** Begin Source material **

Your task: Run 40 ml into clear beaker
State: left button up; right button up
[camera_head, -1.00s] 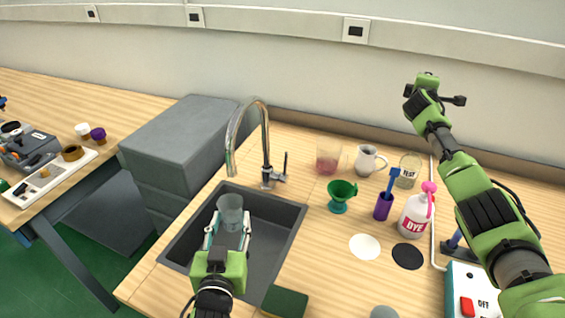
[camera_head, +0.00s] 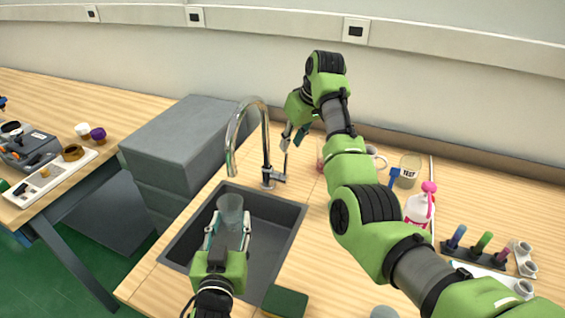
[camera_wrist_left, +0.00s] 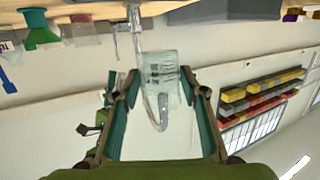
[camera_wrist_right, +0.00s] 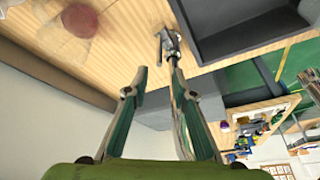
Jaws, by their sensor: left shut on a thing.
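The clear beaker (camera_head: 230,208) is held over the sink (camera_head: 280,222), below the faucet spout (camera_head: 231,165). My left gripper (camera_head: 229,238) is shut on it. The left wrist view shows the beaker (camera_wrist_left: 160,78) between the fingers, with faint markings on its wall; I cannot make out any water in it. The faucet lever (camera_head: 284,166) is at the right of the faucet base. My right gripper (camera_head: 293,137) is just above the lever. In the right wrist view its open fingers (camera_wrist_right: 159,74) point at the faucet handle (camera_wrist_right: 167,42), with nothing held.
A glass with pinkish contents (camera_head: 320,157) stands close right of my right gripper. A TEST jar (camera_head: 408,171), a DYE bottle (camera_head: 417,213) and a rack with coloured vials (camera_head: 478,257) are further right. My right arm hides part of the counter. A grey block (camera_head: 180,140) stands left of the sink.

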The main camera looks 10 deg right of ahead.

** End Source material **

### Problem description
Reproduce the data word for word, excluding its pictures.

### Answer for this exercise
Your task: Run 40 ml into clear beaker
State: left button up; right button up
[camera_head, -1.00s] 
[camera_head, +0.00s] 
[camera_wrist_left, +0.00s] 
[camera_wrist_right, +0.00s] 
Jaws, by their sensor: left shut on a thing.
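The clear beaker (camera_head: 230,208) is held over the sink (camera_head: 280,222), below the faucet spout (camera_head: 231,165). My left gripper (camera_head: 229,238) is shut on it. The left wrist view shows the beaker (camera_wrist_left: 160,78) between the fingers, with faint markings on its wall; I cannot make out any water in it. The faucet lever (camera_head: 284,166) is at the right of the faucet base. My right gripper (camera_head: 293,137) is just above the lever. In the right wrist view its open fingers (camera_wrist_right: 159,74) point at the faucet handle (camera_wrist_right: 167,42), with nothing held.
A glass with pinkish contents (camera_head: 320,157) stands close right of my right gripper. A TEST jar (camera_head: 408,171), a DYE bottle (camera_head: 417,213) and a rack with coloured vials (camera_head: 478,257) are further right. My right arm hides part of the counter. A grey block (camera_head: 180,140) stands left of the sink.

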The main camera looks 10 deg right of ahead.

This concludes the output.